Tomatoes generally come in two different types: cordon (or indeterminate) tomatoes grow tall (can reach up 1.8m (6ft) and require staking; bush (or determinate) tomatoes are bushy, and don’t require staking.
Tomatoes are very easy to grow from seed. Start them off indoors, using a propagator or place the pots in a plastic bag and keep on the windowsill. You can sow seed from late March to early April if you will be growing the plants outdoors. If you are planning on growing your tomatoes in a greenhouse, you can start sowing seed earlier, from late February to mid-March.
Transfer to 23cm (9in) pots, growing bags or plant 45-60cm (18-24in) apart outside when the flowers of the first truss are beginning to open; plants for growing outdoors should be hardened off first.

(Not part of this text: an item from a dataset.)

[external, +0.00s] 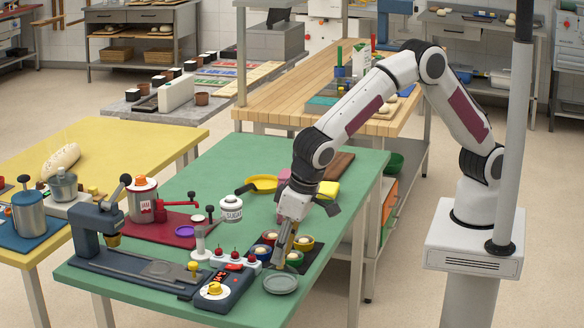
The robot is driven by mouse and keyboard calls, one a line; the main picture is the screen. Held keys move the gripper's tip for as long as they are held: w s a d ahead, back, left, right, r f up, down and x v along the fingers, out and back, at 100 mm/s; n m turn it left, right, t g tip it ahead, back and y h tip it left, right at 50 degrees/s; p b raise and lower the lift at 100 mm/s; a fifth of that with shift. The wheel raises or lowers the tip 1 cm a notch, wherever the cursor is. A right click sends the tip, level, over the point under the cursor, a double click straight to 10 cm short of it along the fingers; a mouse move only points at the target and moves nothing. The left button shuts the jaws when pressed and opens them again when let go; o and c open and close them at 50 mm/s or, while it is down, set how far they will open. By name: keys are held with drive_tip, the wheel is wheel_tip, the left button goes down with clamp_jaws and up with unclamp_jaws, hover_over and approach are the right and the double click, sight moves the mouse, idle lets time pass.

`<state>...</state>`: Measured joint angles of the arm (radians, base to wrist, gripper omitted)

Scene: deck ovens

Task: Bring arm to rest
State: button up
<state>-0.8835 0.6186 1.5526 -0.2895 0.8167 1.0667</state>
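My gripper (281,252) points down over the right part of the green table (225,165), with my arm bent above it. The fingertips are close to a small group of round coloured cups (304,243) and just above and left of a grey round dish (280,283). The fingers are small here and partly overlap the things behind them, so I cannot tell whether they are apart or hold anything.
A wooden table (300,90) stands behind.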

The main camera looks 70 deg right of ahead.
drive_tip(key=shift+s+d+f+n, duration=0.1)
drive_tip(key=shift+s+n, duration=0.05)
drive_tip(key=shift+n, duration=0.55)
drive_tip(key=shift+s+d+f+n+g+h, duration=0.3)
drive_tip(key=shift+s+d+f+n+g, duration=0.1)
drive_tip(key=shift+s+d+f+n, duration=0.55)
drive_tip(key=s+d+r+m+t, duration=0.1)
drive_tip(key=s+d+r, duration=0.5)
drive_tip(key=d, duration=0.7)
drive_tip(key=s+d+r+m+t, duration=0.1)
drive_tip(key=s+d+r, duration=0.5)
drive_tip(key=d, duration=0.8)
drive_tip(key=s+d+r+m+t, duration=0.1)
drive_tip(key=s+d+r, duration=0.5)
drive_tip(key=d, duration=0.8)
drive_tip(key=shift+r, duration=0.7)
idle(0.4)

Tie the main stem to a vertical bamboo cane or wind it up a well-anchored but slack sturdy string. Those grown as bush or hanging basket types do not need support.
Remove the sideshoots regularly when they are about 2.5cm (1in) long. Those grown as bush or hanging basket types do not need to have sideshoots removed.
Water regularly to keep the soil/compost evenly moist. Feed every 10-14 days with a balanced liquid fertiliser, changing to a high potash one once the first fruits start to set.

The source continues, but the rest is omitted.